** Begin **
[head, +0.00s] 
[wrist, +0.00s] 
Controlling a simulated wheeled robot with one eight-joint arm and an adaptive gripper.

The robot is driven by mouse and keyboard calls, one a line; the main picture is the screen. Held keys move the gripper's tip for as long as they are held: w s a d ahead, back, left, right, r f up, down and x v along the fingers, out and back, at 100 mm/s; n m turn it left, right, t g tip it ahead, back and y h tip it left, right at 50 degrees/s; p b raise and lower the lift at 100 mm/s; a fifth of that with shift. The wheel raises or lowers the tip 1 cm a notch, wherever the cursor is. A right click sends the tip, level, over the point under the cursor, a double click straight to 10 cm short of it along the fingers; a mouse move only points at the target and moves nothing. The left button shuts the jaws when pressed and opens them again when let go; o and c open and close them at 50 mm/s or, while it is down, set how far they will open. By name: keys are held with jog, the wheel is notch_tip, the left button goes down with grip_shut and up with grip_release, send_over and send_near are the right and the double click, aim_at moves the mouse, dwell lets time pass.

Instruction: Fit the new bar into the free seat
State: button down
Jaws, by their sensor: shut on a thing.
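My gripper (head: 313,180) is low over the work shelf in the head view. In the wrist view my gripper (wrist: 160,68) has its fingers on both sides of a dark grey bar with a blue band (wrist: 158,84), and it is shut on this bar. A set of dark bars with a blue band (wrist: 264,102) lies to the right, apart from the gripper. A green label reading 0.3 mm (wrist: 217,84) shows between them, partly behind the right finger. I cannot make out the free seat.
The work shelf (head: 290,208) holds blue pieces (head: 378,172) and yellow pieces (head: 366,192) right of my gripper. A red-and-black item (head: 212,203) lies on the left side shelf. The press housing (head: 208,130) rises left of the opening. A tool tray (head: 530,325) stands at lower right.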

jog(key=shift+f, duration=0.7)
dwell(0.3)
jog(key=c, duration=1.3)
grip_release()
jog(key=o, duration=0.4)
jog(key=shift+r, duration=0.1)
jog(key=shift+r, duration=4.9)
** End **
■ **What to do**
From the line holding "Instruction: Fit the" down to the final line above, quote every line exactly and only those lines.

■ **Answer below**
Instruction: Fit the new bar into the free seat
State: button down
Jaws, by their sensor: shut on a thing.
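My gripper (head: 313,180) is low over the work shelf in the head view. In the wrist view my gripper (wrist: 160,68) has its fingers on both sides of a dark grey bar with a blue band (wrist: 158,84), and it is shut on this bar. A set of dark bars with a blue band (wrist: 264,102) lies to the right, apart from the gripper. A green label reading 0.3 mm (wrist: 217,84) shows between them, partly behind the right finger. I cannot make out the free seat.
The work shelf (head: 290,208) holds blue pieces (head: 378,172) and yellow pieces (head: 366,192) right of my gripper. A red-and-black item (head: 212,203) lies on the left side shelf. The press housing (head: 208,130) rises left of the opening. A tool tray (head: 530,325) stands at lower right.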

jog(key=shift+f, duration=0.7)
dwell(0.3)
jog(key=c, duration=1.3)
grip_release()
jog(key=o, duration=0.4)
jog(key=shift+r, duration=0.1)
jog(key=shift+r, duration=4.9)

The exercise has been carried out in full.